Planes must have fuel to return.

Food safety due to lack of consistent refrigeration is not only affecting citizens but hurting their already suffering tourism. Which means they have little foreign currency to purchase fuel.....even if they could.

Using bikes for delivery of goods..

This will not continue for long........

Viva Presidente Rubio!
Posted by lake chuck fan
Vinton
Member since Aug 2011
23610 posts
Posted on 2/16/26 at 12:32 pm to
quote:

I have lists of refineries with process unit capacities for each. Grok obviously knows little about refineries and how they operate. It's actually quite shitty for chemical engineering, with includes refining. MABYE 10% correct with a lot of fake citations.
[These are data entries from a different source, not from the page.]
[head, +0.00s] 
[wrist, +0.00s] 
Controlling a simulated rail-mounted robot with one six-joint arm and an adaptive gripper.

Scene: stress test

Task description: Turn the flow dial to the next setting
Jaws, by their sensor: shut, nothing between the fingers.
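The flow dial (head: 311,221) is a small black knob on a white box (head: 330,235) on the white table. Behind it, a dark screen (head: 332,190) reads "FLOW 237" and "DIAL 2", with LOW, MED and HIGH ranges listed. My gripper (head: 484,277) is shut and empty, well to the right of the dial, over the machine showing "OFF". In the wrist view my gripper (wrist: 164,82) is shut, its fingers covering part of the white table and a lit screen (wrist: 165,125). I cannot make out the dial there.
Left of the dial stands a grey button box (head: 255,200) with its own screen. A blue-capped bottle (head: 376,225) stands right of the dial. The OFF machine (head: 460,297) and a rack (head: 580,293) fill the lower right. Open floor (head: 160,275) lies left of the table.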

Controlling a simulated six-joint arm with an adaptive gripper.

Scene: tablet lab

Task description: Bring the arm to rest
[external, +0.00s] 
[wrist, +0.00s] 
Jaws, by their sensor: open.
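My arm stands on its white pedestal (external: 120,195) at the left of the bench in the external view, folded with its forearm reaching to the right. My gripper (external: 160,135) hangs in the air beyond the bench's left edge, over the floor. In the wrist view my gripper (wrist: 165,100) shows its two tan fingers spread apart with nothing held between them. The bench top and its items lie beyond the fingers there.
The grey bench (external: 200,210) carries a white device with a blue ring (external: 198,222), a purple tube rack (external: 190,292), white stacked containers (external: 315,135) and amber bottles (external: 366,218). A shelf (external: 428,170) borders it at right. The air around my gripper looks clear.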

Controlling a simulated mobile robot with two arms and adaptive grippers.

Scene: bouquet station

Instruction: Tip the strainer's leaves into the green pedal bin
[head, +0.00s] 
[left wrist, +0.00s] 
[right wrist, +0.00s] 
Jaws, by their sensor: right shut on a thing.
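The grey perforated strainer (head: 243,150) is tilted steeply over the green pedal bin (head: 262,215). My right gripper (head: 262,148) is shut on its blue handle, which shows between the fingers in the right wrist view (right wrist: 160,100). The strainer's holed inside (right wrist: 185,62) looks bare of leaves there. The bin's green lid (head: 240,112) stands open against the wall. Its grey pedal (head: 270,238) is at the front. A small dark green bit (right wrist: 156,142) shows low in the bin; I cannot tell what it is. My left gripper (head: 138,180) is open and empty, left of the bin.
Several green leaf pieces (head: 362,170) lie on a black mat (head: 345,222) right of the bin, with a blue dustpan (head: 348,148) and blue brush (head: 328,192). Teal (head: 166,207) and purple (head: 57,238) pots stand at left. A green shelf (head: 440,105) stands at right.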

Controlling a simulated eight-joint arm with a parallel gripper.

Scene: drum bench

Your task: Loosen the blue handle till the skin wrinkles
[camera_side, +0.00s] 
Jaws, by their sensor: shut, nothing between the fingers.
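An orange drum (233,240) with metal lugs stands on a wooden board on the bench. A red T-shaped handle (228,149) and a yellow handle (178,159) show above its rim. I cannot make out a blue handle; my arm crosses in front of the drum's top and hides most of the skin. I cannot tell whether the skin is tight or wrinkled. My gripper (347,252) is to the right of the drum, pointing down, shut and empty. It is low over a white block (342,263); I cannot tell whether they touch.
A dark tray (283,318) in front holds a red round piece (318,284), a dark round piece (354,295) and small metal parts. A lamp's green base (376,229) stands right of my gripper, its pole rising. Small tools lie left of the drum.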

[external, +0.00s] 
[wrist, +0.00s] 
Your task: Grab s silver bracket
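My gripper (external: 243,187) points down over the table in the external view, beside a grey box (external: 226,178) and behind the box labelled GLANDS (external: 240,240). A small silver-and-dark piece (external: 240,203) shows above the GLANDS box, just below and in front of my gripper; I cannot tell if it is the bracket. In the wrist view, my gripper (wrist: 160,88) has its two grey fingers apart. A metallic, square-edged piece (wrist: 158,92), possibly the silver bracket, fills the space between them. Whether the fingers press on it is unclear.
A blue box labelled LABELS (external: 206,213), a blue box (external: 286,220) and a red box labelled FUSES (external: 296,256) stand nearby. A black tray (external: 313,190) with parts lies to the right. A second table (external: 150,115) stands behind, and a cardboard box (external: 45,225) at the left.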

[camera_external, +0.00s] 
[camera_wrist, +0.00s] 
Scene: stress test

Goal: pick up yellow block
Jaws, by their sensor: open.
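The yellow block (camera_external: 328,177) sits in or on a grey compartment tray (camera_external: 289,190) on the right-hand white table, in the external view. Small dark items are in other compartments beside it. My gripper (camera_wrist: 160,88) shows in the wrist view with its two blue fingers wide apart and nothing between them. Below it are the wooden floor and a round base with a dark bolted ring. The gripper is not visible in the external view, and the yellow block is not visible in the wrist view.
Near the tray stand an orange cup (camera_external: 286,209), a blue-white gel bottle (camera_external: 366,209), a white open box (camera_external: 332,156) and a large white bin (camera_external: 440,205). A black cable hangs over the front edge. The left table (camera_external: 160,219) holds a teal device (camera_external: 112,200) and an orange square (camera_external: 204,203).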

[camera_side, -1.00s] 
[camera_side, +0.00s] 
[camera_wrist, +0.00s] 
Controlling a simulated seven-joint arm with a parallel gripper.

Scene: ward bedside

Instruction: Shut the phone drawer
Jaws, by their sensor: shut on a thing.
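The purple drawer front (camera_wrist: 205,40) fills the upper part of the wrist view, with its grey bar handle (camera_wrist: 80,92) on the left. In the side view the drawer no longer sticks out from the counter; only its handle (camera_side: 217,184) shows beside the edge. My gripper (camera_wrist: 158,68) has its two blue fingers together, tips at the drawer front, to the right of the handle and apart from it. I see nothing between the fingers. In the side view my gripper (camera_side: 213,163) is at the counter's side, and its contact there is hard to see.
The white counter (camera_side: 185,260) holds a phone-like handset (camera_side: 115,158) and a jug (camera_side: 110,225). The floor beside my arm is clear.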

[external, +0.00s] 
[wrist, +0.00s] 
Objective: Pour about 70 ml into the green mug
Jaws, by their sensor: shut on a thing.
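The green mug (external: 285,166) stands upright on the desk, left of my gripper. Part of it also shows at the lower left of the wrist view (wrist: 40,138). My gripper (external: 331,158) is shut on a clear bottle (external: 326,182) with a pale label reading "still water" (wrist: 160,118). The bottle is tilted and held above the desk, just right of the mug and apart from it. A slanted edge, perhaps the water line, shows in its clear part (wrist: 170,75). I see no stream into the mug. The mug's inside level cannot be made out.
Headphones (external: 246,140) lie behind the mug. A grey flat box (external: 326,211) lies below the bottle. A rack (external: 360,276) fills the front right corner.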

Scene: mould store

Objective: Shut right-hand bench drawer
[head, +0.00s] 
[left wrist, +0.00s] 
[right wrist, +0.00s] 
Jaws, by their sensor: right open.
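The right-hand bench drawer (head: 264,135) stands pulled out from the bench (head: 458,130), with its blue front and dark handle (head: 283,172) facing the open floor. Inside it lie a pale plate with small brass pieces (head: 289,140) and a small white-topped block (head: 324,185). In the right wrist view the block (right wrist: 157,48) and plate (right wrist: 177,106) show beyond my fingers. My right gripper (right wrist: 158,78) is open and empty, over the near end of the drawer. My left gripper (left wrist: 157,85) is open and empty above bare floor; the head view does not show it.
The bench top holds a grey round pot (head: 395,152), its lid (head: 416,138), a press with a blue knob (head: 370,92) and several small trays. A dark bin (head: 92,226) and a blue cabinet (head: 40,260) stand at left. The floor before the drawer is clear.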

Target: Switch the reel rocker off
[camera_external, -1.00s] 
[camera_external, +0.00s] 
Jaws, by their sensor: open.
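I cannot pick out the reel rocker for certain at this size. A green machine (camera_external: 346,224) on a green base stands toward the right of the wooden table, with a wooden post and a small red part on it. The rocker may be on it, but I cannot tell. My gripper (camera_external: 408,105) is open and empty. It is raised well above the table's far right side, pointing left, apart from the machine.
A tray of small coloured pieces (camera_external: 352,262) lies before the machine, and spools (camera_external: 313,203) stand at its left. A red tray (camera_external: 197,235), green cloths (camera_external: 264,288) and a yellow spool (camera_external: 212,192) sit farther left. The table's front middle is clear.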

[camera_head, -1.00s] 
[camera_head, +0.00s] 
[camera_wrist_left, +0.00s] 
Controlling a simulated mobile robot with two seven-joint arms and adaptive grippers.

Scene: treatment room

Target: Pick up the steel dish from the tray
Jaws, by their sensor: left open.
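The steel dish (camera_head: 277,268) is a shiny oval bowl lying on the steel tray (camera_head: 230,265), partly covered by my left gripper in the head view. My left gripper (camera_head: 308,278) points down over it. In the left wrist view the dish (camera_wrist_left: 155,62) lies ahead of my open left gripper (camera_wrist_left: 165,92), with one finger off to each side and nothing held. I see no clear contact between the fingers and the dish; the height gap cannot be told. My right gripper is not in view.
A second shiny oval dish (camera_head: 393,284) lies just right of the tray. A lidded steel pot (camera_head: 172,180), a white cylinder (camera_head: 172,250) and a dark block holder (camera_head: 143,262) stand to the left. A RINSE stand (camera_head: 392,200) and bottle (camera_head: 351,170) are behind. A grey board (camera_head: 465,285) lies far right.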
Without at least a thermal cracker, old pre-WWII technology, it won't get a lot of gasoline and diesel from heavy crude. It will get a lot of heavy fuel oil which I suspect powers its electric grid. As a 65,000 BPD refinery, it makes the same amount of gasoline and diesel as a 25-30,000 BPD refinery should


Huh??? I'm not disputing refinery outputs. I was making the point that Cubas largest refinery just blew up at this critical time......
Posted by CitizenK
BR
Member since Aug 2019
15565 posts
Posted on 2/16/26 at 2:01 pm to
One of the 4 could fit in a standard small backyard. It cannot do much at all with 2,000 BPD with no downstream processes to make usable gasoline, maybe a few BPD of high sulfur diesel. There were a number of these built in the 70's in the USA is the scam entitlement program just so they could get paid $30 or so per barrel for processing slop oil. The checks came from the majors at the time, The owners never knew which company the check would come from and nothing usable was produced from them. Reagan EO'd them out of existence as one of his first edicts.